Data Dive 3

DATA DIVE 3

A collection of 5-10 random samples of data (with replacement) from at least 6 columns of data Each subsample should be as long as roughly 50% percent of your data. We are simulating the act of collecting data from a population where the “population” is represented by the data set you already have. Store each sample set in a separate data frame (e.g., df_i might contain m rows from columns 1-6) These subsamples should include both categorical and continuous (numeric) data Scrutinize these subsamples. How different are they? What would you have called an anomaly in one sub-sample that you wouldn’t in another? Are there aspects of the data that are consistent among all sub-samples? Consider how this investigation affects how you might draw conclusions about the data in the future.

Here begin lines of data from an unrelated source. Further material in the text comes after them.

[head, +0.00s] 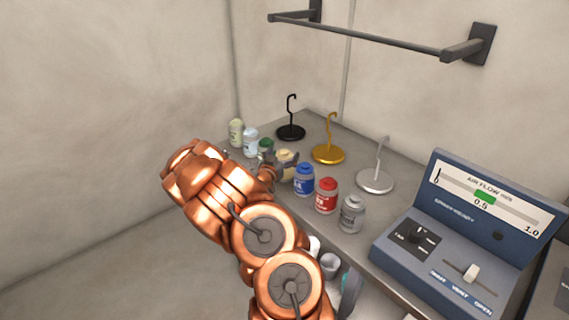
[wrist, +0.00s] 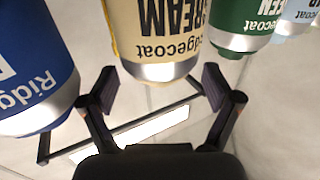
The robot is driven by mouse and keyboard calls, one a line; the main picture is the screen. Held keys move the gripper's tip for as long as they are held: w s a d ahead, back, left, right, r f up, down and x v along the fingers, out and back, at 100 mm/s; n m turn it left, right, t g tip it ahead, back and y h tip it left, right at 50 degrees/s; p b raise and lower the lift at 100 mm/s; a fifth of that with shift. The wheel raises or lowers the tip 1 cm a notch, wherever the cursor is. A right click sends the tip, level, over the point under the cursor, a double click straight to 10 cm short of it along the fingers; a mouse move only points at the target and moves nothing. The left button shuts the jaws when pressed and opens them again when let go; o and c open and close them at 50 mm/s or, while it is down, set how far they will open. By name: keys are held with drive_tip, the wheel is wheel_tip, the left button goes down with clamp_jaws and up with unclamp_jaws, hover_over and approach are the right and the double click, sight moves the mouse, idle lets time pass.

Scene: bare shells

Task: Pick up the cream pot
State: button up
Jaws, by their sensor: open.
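The cream pot (wrist: 153,38) shows upside down in the wrist view, with "CREAM" and "Ridgecoat" on its pale yellow label. In the head view the cream pot (head: 286,160) stands in a row on the grey bench, partly hidden by my gripper. My gripper (wrist: 155,90) is open, its two fingers to either side of the cream pot's near end in the wrist view. I cannot tell whether they touch it. In the head view my gripper (head: 281,168) is at the bench's front edge by the cream pot.
A blue pot (head: 304,180) and a green pot (head: 266,148) stand close on either side. Red (head: 326,196), grey (head: 351,214), pale blue (head: 251,142) and pale green (head: 237,132) pots share the row. Hooked stands, including a gold one (head: 328,154), stand behind. A control panel (head: 460,235) is at right.

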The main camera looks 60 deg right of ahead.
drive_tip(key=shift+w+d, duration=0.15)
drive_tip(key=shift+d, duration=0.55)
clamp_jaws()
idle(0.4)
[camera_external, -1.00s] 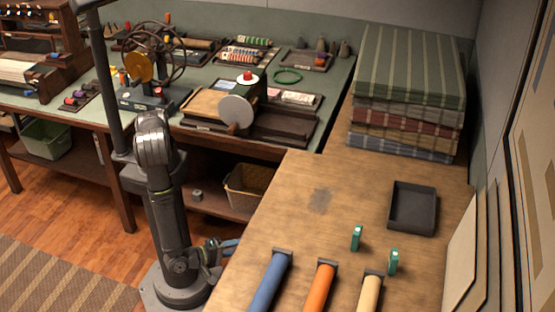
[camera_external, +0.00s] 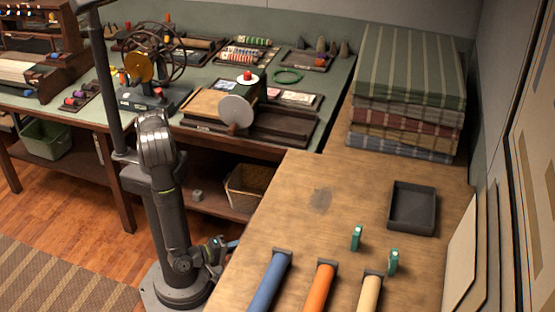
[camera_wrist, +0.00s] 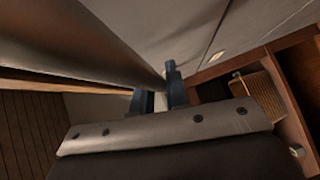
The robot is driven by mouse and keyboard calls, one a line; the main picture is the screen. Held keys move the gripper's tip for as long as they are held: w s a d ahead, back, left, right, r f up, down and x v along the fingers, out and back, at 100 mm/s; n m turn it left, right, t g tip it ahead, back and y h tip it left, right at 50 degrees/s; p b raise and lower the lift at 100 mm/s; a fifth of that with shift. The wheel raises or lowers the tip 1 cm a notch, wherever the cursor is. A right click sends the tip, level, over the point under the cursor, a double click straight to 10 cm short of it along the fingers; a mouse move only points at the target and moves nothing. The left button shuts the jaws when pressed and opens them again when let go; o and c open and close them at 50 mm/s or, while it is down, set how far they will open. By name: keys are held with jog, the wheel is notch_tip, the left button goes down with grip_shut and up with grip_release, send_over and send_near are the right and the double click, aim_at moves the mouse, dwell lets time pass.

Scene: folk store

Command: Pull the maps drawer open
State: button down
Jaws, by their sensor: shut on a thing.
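In the wrist view my gripper (camera_wrist: 159,90) shows as two blue fingers close together at the edge of a pale drawer front (camera_wrist: 105,105). They are shut on a small part between them, which looks like the drawer's handle but is mostly hidden. I cannot read any label that says maps. In the external view my gripper (camera_external: 228,246) is low at the left edge of the wooden worktop, which hides the drawer fronts and the thing held.
The wooden worktop (camera_external: 300,215) carries fabric rolls, a dark tray (camera_external: 412,208) and a stack of folded cloth (camera_external: 410,70). The wrist view shows a wooden compartment with a tan ribbed thing (camera_wrist: 262,95) at right. Open floor (camera_external: 85,215) lies left of my base.

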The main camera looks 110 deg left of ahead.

For each of the above tasks, you must explain to the reader what insight was gathered, its significance, and any further questions you have which might need to be further investigated.

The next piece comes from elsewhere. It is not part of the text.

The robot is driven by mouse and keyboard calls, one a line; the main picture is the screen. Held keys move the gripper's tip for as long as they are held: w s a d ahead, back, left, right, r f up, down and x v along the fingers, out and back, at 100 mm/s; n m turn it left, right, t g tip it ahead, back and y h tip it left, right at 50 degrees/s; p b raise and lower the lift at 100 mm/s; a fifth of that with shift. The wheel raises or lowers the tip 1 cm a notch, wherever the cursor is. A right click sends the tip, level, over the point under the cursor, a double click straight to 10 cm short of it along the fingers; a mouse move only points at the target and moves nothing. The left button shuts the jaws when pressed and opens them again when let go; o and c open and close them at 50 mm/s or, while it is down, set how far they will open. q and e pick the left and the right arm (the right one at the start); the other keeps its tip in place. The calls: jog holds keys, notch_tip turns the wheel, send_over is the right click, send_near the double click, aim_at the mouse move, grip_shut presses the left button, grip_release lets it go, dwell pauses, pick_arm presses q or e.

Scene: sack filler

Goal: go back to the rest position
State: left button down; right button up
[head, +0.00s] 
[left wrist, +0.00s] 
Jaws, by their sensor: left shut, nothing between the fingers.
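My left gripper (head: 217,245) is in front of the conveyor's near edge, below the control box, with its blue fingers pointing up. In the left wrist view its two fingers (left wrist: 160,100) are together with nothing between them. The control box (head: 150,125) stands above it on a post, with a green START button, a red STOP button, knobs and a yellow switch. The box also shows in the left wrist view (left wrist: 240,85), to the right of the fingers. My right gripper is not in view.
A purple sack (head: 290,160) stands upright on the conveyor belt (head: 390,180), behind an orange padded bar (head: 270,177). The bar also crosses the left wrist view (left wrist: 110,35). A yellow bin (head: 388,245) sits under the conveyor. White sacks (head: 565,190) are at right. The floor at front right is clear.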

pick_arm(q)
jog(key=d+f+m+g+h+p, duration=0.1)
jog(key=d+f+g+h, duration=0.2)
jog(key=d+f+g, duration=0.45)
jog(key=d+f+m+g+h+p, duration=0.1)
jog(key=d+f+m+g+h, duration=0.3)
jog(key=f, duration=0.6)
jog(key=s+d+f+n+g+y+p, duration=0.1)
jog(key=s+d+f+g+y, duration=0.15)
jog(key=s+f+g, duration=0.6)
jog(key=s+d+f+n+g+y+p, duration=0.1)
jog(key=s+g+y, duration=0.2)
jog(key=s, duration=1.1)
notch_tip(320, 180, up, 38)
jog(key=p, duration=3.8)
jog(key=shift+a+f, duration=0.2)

## ── Attaching core tidyverse packages ──────────────────────── tidyverse 2.0.0 ──
## ✔ dplyr     1.1.3     ✔ purrr     1.0.2
## ✔ forcats   1.0.0     ✔ stringr   1.5.0
## ✔ ggplot2   3.4.3     ✔ tibble    3.2.1
## ✔ lubridate 1.9.2     ✔ tidyr     1.3.0
## ── Conflicts ────────────────────────────────────────── tidyverse_conflicts() ──
## ✖ dplyr::filter() masks stats::filter()
## ✖ dplyr::lag()    masks stats::lag()
## ℹ Use the conflicted package (<http://conflicted.r-lib.org/>) to force all conflicts to become errors
## 
## Attaching package: 'kableExtra'
## 
## 
## The following object is masked from 'package:dplyr':
## 
##     group_rows

#Loading the dataset
data <- read_delim("data.csv", delim = ";")

## Rows: 4424 Columns: 37
## ── Column specification ────────────────────────────────────────────────────────
## Delimiter: ";"
## chr  (1): Target
## dbl (36): Marital status, Application mode, Application order, Course, Dayti...
## 
## ℹ Use `spec()` to retrieve the full column specification for this data.
## ℹ Specify the column types or set `show_col_types = FALSE` to quiet this message.

Subsample columns

We have included “Marital status”,“Gender”,“Admission grade”,“Course”,“Scholarship holder”,“Age at enrollment”,“Unemployment rate”, in our Sub samples. We also have set a seed value so that data does not change during each kniting of the r markdown file.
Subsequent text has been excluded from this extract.